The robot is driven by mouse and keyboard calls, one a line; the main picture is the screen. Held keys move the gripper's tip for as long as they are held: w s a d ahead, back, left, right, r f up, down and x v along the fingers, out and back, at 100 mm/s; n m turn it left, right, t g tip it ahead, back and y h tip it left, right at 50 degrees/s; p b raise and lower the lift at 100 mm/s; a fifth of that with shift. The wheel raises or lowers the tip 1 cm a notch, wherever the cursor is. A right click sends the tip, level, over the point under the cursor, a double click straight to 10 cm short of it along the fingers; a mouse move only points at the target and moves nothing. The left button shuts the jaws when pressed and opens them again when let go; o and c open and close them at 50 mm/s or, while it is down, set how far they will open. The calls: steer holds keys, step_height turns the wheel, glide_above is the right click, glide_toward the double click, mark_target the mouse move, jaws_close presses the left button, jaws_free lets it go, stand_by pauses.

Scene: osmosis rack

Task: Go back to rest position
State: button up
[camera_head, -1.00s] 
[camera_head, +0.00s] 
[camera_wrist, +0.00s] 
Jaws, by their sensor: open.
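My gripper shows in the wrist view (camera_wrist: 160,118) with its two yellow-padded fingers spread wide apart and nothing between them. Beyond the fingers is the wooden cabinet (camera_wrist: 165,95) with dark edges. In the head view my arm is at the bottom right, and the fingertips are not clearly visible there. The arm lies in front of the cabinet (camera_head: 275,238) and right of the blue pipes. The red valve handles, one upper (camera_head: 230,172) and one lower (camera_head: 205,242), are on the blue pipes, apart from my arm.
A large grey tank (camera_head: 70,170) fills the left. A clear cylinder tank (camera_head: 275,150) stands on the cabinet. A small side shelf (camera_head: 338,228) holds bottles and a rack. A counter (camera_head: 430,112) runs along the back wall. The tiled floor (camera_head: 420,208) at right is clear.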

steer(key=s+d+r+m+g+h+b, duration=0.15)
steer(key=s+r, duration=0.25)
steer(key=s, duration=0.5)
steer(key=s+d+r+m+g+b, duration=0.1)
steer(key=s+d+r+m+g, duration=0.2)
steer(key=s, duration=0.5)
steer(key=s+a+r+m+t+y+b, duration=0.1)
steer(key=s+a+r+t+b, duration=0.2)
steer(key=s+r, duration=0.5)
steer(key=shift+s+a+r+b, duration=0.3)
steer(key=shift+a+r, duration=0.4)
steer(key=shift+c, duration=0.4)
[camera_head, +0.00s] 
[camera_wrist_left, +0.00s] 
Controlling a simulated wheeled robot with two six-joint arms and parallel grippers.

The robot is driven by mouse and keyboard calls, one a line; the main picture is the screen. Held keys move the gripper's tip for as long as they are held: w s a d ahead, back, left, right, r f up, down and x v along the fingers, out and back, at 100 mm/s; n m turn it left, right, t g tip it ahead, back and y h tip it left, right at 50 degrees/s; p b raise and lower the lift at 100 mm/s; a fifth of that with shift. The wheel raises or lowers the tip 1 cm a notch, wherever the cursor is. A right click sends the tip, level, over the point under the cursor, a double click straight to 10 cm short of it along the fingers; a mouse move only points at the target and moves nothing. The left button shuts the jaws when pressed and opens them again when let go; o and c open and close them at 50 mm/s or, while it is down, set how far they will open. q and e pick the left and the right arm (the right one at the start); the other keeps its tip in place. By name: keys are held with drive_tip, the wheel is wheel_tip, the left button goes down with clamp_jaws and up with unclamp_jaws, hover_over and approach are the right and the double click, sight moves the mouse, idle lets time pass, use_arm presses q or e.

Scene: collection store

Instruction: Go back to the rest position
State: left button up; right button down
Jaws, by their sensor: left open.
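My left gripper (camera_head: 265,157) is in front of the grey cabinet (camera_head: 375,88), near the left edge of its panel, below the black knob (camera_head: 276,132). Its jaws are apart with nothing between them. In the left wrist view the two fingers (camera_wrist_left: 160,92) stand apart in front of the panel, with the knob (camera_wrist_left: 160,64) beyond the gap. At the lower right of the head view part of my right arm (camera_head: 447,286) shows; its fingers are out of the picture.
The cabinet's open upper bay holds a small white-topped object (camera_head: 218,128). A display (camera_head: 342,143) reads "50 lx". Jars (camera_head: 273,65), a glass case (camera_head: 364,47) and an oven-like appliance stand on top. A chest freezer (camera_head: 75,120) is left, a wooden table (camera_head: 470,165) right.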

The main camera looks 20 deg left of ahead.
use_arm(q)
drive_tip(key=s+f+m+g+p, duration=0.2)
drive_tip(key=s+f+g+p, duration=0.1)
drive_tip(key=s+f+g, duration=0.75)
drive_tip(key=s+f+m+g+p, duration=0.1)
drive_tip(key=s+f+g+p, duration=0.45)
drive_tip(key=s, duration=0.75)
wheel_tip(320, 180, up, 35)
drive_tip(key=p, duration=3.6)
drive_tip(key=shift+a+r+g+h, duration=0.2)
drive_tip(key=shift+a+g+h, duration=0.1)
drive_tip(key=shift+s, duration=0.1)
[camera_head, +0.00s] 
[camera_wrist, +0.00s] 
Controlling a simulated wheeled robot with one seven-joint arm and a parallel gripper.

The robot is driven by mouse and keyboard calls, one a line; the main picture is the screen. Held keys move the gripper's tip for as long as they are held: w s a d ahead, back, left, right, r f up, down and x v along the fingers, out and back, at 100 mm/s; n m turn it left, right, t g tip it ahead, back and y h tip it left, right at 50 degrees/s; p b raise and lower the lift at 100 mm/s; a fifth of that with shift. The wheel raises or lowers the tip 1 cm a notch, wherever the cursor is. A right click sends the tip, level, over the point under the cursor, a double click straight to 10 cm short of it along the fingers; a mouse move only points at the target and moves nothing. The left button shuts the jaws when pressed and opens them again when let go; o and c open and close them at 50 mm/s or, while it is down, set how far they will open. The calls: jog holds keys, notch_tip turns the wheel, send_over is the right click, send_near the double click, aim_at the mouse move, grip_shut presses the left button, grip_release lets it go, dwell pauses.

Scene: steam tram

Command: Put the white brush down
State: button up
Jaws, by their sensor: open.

::::::::

- THE TASK -
Return exactly the lines of the data, and only those, from the line with "Command: Put the white brush down" through the last line, inclusive.

- COMPLETE OUTPUT -
Command: Put the white brush down
State: button up
Jaws, by their sensor: open.

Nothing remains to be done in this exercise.